----- Data lines -----

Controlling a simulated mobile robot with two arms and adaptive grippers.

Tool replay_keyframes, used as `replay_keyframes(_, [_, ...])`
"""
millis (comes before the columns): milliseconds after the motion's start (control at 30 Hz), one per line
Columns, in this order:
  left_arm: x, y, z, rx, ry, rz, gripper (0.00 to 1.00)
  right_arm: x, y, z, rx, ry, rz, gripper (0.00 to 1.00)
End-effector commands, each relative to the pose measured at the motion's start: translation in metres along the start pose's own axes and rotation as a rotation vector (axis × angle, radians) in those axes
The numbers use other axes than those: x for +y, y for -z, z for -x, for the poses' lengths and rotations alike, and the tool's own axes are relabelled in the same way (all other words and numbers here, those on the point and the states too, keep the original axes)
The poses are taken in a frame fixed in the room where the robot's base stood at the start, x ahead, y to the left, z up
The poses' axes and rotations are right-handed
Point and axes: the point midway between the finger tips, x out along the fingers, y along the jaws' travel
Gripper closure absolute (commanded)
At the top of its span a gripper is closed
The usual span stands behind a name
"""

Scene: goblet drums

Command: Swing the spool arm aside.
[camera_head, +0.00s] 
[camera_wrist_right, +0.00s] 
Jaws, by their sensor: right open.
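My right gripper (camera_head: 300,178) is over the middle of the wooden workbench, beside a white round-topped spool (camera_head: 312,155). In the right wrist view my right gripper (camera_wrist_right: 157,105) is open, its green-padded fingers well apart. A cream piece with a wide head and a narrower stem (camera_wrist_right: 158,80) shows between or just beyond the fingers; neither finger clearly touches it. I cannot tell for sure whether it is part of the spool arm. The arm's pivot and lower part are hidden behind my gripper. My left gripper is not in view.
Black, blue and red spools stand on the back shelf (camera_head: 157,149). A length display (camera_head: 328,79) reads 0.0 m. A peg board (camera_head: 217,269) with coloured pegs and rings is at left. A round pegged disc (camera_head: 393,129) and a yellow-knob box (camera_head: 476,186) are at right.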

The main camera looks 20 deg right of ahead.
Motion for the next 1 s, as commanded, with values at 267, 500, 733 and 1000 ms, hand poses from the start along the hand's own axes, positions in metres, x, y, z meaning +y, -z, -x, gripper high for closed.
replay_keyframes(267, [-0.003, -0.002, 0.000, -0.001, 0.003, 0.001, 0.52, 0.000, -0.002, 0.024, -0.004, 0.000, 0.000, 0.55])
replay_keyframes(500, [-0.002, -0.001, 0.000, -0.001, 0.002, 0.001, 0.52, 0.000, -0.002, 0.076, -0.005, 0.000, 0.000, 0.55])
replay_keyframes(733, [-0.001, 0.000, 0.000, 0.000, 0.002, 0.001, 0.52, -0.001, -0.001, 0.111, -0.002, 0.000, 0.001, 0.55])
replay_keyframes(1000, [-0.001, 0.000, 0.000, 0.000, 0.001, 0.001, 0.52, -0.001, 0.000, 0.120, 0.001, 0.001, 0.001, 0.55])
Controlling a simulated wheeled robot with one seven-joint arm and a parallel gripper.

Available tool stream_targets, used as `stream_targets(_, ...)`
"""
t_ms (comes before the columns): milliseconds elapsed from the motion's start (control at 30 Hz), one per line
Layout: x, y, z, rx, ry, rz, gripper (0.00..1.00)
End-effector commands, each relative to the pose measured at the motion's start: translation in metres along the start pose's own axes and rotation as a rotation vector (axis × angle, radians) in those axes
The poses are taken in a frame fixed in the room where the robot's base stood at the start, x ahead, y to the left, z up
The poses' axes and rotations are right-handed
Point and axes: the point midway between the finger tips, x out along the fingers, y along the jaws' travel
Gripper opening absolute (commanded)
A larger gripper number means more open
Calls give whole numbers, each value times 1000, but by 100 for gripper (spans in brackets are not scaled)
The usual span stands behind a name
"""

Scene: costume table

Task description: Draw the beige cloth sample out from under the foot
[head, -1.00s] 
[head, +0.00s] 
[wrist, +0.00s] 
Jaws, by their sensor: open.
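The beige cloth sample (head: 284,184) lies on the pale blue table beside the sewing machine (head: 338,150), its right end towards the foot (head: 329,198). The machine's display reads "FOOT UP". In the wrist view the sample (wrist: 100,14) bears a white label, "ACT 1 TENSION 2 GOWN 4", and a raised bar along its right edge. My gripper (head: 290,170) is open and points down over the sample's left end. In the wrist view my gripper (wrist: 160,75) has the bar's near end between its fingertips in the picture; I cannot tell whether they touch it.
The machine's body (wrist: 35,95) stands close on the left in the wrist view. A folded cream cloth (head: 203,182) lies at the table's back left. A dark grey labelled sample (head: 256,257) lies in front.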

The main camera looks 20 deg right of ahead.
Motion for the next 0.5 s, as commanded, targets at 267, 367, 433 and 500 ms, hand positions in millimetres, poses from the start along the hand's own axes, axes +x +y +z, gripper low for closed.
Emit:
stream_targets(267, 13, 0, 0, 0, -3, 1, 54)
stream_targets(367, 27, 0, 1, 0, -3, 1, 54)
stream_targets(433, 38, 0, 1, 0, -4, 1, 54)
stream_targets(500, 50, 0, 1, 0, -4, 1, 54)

-----

### Written exercise
Set down exactly the lines that begin the records and continue through the line bearing "[camera_wrist_right, +0.00s]"; include both ends.

### Task solution
Controlling a simulated mobile robot with two arms and adaptive grippers.

Tool replay_keyframes, used as `replay_keyframes(_, [_, ...])`
"""
millis (comes before the columns): milliseconds after the motion's start (control at 30 Hz), one per line
Columns, in this order:
  left_arm: x, y, z, rx, ry, rz, gripper (0.00 to 1.00)
  right_arm: x, y, z, rx, ry, rz, gripper (0.00 to 1.00)
End-effector commands, each relative to the pose measured at the motion's start: translation in metres along the start pose's own axes and rotation as a rotation vector (axis × angle, radians) in those axes
The numbers use other axes than those: x for +y, y for -z, z for -x, for the poses' lengths and rotations alike, and the tool's own axes are relabelled in the same way (all other words and numbers here, those on the point and the states too, keep the original axes)
The poses are taken in a frame fixed in the room where the robot's base stood at the start, x ahead, y to the left, z up
The poses' axes and rotations are right-handed
Point and axes: the point midway between the finger tips, x out along the fingers, y along the jaws' travel
Gripper closure absolute (commanded)
At the top of its span a gripper is closed
The usual span stands behind a name
"""

Scene: goblet drums

Command: Swing the spool arm aside.
[camera_head, +0.00s] 
[camera_wrist_right, +0.00s] 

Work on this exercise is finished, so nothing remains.